Throughout the '60s, filming and soundtrack work often kept Presley from recording much additional music, so the main engine for his success began to slow. As Presley's televised comeback special pointed toward a new beginning, his film career drew to a close with such oddball efforts as 1968's bracingly mature sex farce "Live a Little, Love a Little" and 1969's ersatz spaghetti western "Charro!"
His last fiction feature was "Change of Habit" (1969), seemingly a rough narration of his hit song "In the Ghetto." It had Elvis playing an inner-city doctor who becomes involved with a nun (Mary Tyler Moore).
After Presley's triumphant return to live performances in 1969, his last two films were concert documentaries, 1970's "Elvis: That's the Way It Is" (re-edited in 2001) and 1972's "Elvis on Tour." Both films show Presley at his full artistic maturity, highlighting the expansive, encompassing idea of American music that is inarguably his most valuable and lasting legacy.

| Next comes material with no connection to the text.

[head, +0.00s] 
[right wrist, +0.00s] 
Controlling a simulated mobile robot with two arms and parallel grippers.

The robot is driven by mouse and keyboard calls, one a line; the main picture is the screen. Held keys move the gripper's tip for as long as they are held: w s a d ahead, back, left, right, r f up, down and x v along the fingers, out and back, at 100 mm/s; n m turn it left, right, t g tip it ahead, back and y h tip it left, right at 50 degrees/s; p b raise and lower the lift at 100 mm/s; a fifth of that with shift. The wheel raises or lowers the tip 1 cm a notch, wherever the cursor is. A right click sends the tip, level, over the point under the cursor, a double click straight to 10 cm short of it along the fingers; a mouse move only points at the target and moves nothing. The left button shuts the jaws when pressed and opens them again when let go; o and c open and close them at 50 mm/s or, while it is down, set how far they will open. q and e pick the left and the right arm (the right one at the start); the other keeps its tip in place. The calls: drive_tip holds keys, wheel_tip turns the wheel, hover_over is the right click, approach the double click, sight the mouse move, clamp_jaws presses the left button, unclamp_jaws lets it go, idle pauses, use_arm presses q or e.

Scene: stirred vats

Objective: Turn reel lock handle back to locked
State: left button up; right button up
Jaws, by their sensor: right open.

Which is not to say that Presley gave up entirely on the idea of acting. In a 1969 news conference he noted, "I want to change the type of script I've been doing," and in 1972 he expressed an interest in more dramatic movie roles, what he referred to as "a non-singing type thing." Infamously, he was approached to play the part of an aging rock star in Barbra Streisand's remake of "A Star Is Born" but no deal was ever reached.
Perhaps what makes Presley such a perfect pop star even all these years later is that for having made 33 theatrically released feature films in his lifetime, he is still somehow at once completely familiar and utterly unknowable. His film career leaves us with fixed images -- Andy Warhol's iconic gunslinger Elvis comes from "Flaming Star" -- but also with open ideas and possibilities. A fundamental part of his career's narrative, Presley's time making movies only adds to the dynamic of his mystery and the enduring vitality of his talents.